Abstract: Parenting with Precarity: Parenting Youth in Foster Care Navigate Placement Instability during the Transition to Parenthood (Society for Social Work and Research 24th Annual Conference - Reducing Racial and Economic Inequality)

Parenting with Precarity: Parenting Youth in Foster Care Navigate Placement Instability during the Transition to Parenthood

Schedule:
Thursday, January 16, 2020
Independence BR B, ML 4 (Marriott Marquis Washington DC)
* noted as presenting author
Kristen Ethier, MA, Researcher, University of Chicago
Amy Dworsky, PhD, Research Fellow, University of Chicago, Chicago, IL
Elissa Gitlow, MSW, Researcher, Chapin Hall at the University of Chicago, Chicago, IL
Background and Purpose: Young mothers in foster care are faced with multiple, often simultaneous developmental transitions to parenthood, to adulthood, and to exiting the child welfare system (Courtney 2009; Pryce and Samuels 2010). However, scholarship on  pregnant and parenting youth in foster care has largely focused on their risk for adverse life course outcomes, and on their children’s risk for intergenerational child maltreatment (Putnam-Hornstein, Cederbaum, King, Cleveland, et al. 2013).  Comparatively little attention has been paid to how young mothers’ experiences of how the child welfare system shapes their parenting.  Further, the persistent focus on risk detracts attention from the broader social forces, including systemic racism, normative conceptions of motherhood, and the structure of the child welfare system, that shape the experiences of youth mothers in foster care.
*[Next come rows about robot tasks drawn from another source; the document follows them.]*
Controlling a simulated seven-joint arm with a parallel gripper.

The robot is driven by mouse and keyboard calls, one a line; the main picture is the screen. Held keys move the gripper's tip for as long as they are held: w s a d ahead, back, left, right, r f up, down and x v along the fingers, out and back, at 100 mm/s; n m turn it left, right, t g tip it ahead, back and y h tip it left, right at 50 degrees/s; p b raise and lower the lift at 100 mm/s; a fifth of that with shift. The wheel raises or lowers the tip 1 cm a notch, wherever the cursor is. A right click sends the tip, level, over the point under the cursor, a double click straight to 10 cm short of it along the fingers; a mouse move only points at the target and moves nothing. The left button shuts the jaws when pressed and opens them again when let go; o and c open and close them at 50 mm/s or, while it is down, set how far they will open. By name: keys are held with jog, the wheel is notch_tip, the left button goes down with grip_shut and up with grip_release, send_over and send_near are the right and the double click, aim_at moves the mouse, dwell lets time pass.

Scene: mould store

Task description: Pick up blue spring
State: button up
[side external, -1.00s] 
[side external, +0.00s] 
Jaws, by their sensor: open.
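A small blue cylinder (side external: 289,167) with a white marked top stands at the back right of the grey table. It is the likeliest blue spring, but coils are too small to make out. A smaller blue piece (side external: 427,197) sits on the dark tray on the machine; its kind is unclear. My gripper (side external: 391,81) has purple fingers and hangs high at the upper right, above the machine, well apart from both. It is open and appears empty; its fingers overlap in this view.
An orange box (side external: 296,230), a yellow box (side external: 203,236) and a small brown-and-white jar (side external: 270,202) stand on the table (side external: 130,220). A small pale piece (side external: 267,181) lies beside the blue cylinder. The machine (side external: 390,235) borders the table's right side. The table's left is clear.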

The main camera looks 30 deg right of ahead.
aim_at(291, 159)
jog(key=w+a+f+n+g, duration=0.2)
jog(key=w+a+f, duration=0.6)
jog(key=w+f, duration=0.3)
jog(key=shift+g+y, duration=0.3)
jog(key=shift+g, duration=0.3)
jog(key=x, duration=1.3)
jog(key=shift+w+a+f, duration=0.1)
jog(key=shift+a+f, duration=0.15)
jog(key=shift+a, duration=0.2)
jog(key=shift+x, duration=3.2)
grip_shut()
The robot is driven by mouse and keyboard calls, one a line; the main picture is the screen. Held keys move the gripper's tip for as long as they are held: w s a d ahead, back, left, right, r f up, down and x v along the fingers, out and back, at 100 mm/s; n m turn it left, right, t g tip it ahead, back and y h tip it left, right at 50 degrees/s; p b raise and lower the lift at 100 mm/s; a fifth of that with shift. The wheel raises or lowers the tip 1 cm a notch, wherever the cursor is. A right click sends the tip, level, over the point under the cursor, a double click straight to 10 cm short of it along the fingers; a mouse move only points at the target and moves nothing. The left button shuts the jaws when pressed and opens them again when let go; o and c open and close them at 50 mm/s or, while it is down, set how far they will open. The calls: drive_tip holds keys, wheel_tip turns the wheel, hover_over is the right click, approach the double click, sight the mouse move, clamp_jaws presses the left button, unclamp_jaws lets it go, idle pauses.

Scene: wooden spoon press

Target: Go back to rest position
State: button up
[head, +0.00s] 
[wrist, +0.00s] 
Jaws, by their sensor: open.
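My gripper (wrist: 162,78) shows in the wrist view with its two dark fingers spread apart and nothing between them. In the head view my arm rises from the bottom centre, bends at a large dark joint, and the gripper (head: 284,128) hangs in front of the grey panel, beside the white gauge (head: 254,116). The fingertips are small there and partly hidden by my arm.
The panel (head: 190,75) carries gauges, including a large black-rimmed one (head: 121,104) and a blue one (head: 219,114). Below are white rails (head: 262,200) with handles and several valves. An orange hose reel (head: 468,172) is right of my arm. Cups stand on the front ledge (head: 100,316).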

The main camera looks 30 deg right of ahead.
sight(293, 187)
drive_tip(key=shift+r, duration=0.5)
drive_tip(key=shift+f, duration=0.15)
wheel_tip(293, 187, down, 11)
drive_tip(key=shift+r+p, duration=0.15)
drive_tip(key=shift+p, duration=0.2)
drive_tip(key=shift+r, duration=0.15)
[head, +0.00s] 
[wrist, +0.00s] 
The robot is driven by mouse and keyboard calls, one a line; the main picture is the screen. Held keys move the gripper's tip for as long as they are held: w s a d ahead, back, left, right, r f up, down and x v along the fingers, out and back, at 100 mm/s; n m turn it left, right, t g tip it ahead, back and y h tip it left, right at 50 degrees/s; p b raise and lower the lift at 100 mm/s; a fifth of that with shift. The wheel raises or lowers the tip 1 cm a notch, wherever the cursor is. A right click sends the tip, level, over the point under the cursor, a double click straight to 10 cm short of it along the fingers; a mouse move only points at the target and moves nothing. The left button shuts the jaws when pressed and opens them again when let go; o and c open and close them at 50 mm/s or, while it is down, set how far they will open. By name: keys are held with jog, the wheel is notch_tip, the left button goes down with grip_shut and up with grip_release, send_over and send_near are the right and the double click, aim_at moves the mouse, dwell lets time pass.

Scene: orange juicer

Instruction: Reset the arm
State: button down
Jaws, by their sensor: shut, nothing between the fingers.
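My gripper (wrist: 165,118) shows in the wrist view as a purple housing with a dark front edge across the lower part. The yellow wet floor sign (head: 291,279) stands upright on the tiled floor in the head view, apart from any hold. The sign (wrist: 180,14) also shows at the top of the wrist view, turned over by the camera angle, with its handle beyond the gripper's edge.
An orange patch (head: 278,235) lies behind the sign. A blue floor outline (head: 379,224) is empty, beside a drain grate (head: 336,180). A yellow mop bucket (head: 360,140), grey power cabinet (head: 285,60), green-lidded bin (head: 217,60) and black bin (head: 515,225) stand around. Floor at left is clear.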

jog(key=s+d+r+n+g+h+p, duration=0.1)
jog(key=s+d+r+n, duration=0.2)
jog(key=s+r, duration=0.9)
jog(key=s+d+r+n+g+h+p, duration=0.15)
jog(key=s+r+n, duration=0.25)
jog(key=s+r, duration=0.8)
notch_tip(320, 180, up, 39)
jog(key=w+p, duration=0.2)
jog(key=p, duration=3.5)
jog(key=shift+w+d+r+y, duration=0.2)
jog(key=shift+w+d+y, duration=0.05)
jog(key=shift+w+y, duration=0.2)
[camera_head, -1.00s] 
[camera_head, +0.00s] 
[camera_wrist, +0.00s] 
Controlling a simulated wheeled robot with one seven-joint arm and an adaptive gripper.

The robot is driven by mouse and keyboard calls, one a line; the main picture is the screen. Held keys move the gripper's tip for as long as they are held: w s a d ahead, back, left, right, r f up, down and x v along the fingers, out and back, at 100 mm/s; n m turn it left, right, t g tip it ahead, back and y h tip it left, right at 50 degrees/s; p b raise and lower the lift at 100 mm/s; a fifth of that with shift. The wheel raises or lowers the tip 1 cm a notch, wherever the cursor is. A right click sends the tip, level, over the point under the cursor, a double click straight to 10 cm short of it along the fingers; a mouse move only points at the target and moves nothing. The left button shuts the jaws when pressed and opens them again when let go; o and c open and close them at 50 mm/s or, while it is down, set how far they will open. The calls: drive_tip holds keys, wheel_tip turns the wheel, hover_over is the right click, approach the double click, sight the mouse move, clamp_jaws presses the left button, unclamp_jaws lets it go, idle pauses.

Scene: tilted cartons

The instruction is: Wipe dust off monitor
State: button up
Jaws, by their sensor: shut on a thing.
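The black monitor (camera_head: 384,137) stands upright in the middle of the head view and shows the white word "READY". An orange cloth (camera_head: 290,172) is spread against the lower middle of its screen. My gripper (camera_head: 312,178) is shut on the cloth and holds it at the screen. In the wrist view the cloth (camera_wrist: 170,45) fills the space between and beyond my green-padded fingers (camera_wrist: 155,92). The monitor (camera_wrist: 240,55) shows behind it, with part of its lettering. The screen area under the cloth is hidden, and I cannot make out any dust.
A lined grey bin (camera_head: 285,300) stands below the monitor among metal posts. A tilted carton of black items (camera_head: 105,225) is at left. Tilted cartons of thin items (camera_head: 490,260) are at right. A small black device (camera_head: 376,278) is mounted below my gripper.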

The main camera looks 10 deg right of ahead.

This paper uses a reproductive justice framework which centers the voices of multiply marginalized pregnant and parenting people using an intersectional, Black feminist lens (Ross and Solinger 2017). Specifically, this paper addresses the extent to which child welfare placement instability impacts young mothers in care, who are primarily mothers of color, during pregnancy and early parenting development.

Methods: This qualitative, narrative study uses data from in-depth interviews with 29 parenting youth in foster care who are participating in an evaluation of the Illinois Pregnant and Parenting Youth in Care Home Visiting Pilot.  The sample includes young mothers who were in foster care and either pregnant or parenting a child under age one at the time of enrollment. The study sample is predominantly first time mothers (n = 28) who are African American (n=25). Their ages range from 15 to 21-years-old.

Findings: Placement instability is a key feature of the transition to parenthood for pregnant and parenting youth in care. Young mothers make meaning of frequent placement moves, going “on the run” to see family and friends, or being placed far from their children who are, in a handful of cases (N=6), also in foster care. Among this sample of young mothers of color, navigating placement instability shapes parenting in terms of accessing consistent support services, proximity to social supports, and accessing material resources both inside and outside of the child welfare system.

Conclusion and Implications: This study contributes to our empirical knowledge of the transition to parenthood for young parents in care, particularly for young mothers of color who fact multiple forms of marginalization, including at the intersections of race, class, and child welfare system involvement. One of the tenets of the reproductive justice framework is ensuring the human right to parent in safe and healthy environments. The findings suggest a need for child welfare providers to promote placement stability and to reduce barriers to social support for young parents and their infants. They also highlight the need for additional investigation of how young parents experience child welfare system policies and practices during the transition to parenthood.